▶ A run of records
'''

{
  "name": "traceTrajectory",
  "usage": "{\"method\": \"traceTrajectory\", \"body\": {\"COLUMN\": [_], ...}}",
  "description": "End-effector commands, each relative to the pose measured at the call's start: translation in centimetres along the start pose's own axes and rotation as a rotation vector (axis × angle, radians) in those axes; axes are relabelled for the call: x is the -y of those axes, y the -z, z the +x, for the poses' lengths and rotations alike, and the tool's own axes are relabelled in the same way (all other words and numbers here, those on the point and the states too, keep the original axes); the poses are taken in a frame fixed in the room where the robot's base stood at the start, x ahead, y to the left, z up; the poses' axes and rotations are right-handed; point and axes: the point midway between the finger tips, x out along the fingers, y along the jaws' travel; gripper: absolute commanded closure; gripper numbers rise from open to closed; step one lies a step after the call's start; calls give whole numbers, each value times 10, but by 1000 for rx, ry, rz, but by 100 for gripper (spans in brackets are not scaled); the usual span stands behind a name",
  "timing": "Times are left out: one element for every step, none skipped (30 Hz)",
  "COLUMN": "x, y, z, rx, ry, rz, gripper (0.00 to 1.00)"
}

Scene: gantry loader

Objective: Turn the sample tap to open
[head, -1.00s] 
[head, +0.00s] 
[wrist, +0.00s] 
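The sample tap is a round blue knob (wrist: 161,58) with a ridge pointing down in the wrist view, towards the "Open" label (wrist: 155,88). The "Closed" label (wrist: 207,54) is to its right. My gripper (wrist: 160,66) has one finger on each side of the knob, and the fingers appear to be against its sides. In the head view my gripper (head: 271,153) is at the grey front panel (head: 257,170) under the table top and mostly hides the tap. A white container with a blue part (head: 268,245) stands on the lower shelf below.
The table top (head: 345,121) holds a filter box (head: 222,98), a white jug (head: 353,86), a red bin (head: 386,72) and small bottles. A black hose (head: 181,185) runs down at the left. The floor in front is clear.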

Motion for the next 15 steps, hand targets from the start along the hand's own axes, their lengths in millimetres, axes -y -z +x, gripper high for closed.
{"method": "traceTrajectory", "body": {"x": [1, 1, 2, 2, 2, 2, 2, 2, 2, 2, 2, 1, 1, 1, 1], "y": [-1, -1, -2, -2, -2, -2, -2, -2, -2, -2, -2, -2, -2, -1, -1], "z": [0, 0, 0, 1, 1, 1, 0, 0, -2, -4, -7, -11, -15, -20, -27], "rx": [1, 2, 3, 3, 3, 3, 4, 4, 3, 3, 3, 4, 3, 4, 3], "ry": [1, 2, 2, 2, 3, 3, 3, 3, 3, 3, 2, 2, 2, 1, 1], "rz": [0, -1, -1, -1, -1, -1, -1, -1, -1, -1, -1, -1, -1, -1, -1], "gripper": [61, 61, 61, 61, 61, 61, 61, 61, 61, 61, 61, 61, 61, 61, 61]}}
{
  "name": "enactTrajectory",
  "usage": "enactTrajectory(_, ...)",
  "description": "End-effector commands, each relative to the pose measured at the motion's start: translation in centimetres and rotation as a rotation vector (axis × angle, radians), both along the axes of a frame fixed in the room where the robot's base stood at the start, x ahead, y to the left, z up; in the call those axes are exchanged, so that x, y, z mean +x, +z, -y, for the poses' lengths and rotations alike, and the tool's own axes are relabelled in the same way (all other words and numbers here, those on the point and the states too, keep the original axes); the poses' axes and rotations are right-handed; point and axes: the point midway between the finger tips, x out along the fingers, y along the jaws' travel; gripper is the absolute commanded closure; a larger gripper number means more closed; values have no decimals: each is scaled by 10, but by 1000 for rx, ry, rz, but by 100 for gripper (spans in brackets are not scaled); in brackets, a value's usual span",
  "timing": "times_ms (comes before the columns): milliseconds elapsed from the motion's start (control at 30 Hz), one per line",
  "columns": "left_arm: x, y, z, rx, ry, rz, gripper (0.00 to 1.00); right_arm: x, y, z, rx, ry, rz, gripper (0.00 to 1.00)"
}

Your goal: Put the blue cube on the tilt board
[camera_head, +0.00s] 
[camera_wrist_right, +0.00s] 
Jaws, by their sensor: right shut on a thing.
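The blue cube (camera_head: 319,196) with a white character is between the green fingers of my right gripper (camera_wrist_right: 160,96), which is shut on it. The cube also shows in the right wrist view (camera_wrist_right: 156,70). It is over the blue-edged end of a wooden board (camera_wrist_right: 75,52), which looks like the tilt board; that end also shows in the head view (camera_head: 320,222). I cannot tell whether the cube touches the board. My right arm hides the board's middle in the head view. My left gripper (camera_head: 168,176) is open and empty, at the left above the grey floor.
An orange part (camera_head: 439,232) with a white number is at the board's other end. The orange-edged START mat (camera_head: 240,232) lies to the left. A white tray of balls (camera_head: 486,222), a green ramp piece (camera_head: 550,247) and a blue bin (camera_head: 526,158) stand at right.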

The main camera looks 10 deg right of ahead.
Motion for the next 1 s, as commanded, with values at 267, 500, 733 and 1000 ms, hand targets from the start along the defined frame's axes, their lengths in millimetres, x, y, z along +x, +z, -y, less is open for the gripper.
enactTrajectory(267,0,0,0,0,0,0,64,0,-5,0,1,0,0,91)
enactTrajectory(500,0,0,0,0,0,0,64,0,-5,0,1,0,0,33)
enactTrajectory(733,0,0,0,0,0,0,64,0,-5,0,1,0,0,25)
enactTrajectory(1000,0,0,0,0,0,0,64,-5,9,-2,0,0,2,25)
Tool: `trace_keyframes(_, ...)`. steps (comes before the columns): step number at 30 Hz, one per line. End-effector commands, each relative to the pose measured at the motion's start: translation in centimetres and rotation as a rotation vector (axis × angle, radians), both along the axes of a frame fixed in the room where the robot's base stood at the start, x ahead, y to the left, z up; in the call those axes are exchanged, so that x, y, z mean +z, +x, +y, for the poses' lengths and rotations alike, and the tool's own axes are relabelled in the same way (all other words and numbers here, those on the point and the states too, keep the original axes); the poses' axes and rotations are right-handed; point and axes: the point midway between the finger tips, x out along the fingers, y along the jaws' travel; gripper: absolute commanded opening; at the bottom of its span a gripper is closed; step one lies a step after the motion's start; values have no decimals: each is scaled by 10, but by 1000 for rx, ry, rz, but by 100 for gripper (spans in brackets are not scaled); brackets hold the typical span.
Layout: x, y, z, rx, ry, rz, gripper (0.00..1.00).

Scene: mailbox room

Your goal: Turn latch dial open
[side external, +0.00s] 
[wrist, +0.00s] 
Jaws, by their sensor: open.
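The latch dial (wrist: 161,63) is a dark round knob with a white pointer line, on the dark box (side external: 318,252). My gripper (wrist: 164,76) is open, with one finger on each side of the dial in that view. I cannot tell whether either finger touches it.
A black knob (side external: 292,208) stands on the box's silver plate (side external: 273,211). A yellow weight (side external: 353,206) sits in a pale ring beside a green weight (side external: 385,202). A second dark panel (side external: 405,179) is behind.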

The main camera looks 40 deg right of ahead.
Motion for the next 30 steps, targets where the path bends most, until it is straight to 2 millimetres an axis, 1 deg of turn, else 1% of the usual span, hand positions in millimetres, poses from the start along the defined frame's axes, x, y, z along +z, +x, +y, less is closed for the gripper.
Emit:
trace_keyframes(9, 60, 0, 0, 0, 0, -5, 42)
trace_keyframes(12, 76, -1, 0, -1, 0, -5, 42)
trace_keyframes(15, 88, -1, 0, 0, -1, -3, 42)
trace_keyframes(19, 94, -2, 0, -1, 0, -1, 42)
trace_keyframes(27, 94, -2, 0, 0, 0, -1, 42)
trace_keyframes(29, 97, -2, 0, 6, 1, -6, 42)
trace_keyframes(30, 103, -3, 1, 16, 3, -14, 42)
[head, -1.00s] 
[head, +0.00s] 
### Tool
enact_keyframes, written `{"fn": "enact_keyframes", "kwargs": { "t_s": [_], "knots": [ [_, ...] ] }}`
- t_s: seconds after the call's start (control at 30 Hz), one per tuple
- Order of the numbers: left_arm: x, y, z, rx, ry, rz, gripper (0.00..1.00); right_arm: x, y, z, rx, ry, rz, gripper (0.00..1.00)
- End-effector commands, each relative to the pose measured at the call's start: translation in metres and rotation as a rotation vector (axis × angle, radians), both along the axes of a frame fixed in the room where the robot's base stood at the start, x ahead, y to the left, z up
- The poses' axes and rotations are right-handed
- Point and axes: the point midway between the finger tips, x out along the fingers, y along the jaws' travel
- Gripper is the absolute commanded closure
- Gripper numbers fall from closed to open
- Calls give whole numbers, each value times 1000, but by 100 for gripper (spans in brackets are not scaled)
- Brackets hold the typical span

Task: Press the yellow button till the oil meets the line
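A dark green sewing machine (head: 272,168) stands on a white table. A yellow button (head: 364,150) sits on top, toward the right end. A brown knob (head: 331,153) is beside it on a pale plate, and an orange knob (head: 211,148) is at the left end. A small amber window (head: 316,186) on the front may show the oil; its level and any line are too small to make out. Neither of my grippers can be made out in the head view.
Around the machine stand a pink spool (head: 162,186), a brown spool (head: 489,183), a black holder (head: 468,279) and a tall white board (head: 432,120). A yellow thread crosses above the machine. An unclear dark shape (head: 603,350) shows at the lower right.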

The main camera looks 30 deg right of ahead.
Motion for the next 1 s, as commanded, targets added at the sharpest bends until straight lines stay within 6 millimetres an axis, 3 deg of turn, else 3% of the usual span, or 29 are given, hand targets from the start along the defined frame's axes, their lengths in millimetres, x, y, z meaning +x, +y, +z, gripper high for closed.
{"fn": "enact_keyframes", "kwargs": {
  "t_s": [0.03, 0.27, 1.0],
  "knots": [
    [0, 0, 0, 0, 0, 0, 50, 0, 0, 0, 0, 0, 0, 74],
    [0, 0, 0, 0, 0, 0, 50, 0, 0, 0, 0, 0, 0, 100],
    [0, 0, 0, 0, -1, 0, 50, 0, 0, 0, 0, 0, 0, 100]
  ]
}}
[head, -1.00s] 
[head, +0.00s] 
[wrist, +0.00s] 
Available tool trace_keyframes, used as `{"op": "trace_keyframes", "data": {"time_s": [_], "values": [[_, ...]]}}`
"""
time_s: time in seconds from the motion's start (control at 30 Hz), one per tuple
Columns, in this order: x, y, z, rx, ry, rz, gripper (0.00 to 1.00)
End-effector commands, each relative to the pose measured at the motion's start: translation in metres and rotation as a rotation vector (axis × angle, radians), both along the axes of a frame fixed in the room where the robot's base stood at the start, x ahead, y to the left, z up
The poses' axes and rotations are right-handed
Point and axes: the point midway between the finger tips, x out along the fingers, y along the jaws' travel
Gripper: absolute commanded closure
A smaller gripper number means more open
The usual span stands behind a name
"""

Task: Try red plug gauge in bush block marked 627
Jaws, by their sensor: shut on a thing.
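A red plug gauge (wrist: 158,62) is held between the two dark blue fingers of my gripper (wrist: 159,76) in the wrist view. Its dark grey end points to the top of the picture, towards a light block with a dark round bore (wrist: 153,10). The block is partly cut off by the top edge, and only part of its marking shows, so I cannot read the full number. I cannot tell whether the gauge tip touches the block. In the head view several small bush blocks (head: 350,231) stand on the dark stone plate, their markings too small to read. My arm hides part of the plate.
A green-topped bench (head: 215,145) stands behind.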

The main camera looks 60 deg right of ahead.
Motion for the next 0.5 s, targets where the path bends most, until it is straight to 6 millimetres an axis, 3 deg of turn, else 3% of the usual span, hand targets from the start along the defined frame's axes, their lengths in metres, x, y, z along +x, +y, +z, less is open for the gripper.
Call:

'''

▶ Exercise directions
Starting with the line with "- t_s: seconds" and ending with the line with "- End-effector commands, each", extract every line exactly and nothing outside that span.

▶ Result of the task
- t_s: seconds after the call's start (control at 30 Hz), one per tuple
- Order of the numbers: left_arm: x, y, z, rx, ry, rz, gripper (0.00..1.00); right_arm: x, y, z, rx, ry, rz, gripper (0.00..1.00)
- End-effector commands, each relative to the pose measured at the call's start: translation in metres and rotation as a rotation vector (axis × angle, radians), both along the axes of a frame fixed in the room where the robot's base stood at the start, x ahead, y to the left, z up

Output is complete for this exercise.